Alexander George Karras was born on July 15, 1935, in Gary, Ind., where his father, George, a Greek immigrant, was a doctor, and his mother, the former Emmeline Wilson, was a nurse. An all-state football player in high school, he attended the University of Iowa, where in 1957 he won the Outland Trophy as the outstanding interior lineman in college football. In 1958, he was drafted in the first round by the Lions.
Karras’s other film credits included roles in the raunchy comedy “Porky’s,” the suspense thriller “Against All Odds” and the gender confusion comedy “Victor/Victoria.” He spent three seasons in the broadcast booth, working with Howard Cosell and Frank Gifford on ABC’s “Monday Night Football,” and later wrote a novel, “Tuesday Night Football,” sending up his experience. He also wrote an autobiography, “Even Big Guys Cry.”
In addition to his wife, he is survived by their daughter, Katherine Karras; a sister, Nan Reisen; three brothers, Louis, Paul and Ted; five children from a previous marriage, Alex Jr., Peter, Carolyn Karras, George and Renald; and five grandchildren.
Karras named one of his sons after Plimpton, and for years he told journalists he named another after Rozelle, as a way of remembering the humbling experience of his suspension.

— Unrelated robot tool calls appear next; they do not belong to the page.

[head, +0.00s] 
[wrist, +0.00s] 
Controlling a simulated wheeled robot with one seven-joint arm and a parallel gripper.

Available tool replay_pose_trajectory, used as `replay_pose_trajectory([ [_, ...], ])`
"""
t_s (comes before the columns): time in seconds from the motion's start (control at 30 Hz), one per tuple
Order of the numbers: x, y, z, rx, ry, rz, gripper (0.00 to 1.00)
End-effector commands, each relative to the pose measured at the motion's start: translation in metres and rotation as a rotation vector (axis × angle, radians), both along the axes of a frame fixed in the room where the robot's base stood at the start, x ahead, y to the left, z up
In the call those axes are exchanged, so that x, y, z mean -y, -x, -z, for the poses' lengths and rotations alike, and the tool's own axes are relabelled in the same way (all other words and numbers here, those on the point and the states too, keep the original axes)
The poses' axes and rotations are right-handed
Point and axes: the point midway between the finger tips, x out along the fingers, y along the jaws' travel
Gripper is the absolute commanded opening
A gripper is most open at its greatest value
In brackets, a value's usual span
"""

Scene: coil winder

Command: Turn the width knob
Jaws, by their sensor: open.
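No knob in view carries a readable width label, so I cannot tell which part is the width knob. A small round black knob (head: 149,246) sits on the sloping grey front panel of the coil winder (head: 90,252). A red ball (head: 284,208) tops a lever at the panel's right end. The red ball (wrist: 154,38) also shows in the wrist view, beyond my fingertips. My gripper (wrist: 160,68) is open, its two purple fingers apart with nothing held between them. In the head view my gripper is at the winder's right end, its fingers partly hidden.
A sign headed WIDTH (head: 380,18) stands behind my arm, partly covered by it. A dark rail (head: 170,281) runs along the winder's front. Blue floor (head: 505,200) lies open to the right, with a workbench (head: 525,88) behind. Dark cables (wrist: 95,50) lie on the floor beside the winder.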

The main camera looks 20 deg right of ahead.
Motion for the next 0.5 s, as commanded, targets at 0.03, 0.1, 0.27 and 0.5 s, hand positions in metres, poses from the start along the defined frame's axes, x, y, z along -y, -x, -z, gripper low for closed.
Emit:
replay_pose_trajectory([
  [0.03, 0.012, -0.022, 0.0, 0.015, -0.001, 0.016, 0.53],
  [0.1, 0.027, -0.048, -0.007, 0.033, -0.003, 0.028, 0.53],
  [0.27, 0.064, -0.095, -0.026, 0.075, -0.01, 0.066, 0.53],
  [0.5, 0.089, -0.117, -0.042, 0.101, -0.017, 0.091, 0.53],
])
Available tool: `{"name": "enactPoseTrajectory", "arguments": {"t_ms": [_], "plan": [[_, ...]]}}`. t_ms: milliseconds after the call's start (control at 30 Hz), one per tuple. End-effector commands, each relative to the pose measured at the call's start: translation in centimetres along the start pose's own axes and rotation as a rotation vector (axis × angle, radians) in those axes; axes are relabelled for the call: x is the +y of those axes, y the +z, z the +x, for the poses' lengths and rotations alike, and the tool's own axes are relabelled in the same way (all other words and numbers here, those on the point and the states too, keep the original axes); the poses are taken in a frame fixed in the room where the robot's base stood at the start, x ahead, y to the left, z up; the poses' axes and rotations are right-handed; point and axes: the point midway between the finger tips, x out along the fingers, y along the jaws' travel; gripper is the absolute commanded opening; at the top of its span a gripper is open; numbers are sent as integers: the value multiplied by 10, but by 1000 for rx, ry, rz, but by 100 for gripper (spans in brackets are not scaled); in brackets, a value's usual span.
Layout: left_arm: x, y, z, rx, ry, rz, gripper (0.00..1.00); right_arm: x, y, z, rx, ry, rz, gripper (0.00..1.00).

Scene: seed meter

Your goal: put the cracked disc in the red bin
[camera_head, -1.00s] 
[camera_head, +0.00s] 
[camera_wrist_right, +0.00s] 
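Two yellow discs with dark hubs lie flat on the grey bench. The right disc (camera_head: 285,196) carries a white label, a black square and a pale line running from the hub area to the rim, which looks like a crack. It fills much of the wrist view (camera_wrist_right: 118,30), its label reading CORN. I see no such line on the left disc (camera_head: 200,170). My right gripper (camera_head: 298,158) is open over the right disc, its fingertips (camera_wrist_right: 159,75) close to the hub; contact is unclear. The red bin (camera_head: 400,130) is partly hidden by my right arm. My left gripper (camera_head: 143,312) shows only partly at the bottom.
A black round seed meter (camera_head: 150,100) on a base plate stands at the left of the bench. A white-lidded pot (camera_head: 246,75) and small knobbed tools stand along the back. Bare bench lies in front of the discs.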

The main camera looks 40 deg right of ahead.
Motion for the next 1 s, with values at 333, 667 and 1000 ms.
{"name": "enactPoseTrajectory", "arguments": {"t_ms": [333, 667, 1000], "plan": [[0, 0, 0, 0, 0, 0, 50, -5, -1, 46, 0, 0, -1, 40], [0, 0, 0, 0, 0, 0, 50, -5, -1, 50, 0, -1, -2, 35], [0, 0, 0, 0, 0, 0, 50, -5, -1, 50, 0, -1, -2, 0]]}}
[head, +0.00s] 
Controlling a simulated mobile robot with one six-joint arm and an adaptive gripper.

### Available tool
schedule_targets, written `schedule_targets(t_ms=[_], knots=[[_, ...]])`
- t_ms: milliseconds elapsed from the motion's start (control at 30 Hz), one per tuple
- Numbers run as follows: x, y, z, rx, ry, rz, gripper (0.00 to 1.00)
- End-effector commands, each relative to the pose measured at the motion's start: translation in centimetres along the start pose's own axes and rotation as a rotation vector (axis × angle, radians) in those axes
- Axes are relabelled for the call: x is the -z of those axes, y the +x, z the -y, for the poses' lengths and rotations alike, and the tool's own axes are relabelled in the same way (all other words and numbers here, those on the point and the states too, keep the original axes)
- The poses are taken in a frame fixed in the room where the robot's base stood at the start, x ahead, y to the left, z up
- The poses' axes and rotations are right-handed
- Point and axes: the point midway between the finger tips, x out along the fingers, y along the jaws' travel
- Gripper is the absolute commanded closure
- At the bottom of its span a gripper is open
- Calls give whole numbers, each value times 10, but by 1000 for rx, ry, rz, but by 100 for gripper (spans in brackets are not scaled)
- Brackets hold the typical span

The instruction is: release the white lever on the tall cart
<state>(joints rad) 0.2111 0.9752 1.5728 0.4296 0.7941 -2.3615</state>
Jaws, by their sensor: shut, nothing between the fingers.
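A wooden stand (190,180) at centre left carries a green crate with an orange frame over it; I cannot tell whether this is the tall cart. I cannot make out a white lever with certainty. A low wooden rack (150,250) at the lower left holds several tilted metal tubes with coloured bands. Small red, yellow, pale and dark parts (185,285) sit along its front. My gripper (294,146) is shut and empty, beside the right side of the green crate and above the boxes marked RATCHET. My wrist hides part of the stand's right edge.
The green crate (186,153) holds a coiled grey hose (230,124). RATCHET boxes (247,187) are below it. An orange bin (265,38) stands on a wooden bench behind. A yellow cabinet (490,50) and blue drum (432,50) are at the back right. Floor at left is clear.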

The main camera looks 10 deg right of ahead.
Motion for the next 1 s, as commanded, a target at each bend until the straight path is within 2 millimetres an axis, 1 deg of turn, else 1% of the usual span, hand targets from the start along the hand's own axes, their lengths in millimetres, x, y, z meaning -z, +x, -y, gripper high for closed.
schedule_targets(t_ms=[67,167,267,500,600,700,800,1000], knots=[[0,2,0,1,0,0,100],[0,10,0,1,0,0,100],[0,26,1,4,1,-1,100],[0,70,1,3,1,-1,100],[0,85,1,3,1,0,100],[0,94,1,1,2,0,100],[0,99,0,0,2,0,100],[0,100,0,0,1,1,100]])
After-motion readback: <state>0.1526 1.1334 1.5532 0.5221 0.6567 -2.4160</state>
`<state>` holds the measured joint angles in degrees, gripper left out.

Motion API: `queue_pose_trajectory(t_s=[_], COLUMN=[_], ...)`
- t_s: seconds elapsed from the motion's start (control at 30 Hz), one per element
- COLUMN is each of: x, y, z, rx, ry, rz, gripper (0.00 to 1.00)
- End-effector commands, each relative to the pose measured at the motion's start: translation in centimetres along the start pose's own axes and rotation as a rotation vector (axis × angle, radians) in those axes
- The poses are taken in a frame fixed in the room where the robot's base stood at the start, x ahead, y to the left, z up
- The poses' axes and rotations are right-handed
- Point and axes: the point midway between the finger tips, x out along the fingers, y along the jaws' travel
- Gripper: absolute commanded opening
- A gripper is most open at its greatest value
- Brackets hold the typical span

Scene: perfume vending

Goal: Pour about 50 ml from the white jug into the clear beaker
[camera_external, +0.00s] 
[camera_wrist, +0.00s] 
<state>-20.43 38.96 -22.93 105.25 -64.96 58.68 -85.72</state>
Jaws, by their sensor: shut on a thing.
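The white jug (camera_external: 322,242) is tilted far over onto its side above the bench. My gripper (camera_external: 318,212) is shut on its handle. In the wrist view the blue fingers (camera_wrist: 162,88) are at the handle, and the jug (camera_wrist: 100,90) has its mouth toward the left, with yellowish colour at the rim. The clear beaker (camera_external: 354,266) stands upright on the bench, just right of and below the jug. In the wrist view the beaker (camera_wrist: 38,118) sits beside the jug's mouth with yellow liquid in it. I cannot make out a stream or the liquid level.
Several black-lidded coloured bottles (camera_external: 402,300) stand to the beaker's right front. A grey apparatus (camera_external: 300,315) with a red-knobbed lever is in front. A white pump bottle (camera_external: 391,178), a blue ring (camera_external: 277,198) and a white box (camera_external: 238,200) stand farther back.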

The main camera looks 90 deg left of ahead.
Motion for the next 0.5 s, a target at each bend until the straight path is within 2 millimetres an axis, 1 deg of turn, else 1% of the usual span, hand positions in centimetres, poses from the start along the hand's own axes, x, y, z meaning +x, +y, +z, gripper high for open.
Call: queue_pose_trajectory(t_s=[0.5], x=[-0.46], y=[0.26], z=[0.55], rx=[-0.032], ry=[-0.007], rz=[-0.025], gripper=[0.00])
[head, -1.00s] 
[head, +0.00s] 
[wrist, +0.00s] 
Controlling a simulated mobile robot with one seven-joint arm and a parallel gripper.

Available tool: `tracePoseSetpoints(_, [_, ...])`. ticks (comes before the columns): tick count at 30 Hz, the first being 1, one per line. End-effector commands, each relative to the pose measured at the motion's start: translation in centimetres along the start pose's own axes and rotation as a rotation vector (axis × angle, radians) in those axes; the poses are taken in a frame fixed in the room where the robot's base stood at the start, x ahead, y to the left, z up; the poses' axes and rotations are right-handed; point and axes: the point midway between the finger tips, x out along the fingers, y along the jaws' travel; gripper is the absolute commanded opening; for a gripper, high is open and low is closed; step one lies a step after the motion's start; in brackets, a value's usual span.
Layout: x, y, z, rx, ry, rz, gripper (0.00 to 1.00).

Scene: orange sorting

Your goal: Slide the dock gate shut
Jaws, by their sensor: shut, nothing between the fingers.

But he put an end to that charade in an interview with Sport magazine in 1970, in which he said that though he was wrong to gamble on games, the punishment was overly harsh, and that Rozelle had used him to establish his reputation for toughness. His son Peter, he said, was named after his father-in-law.
He used to tell people, “‘Yeah, I named him after Rozelle,’ ” he told the magazine, “which is a lie ’cause I wouldn’t name anyone after that buzzard.”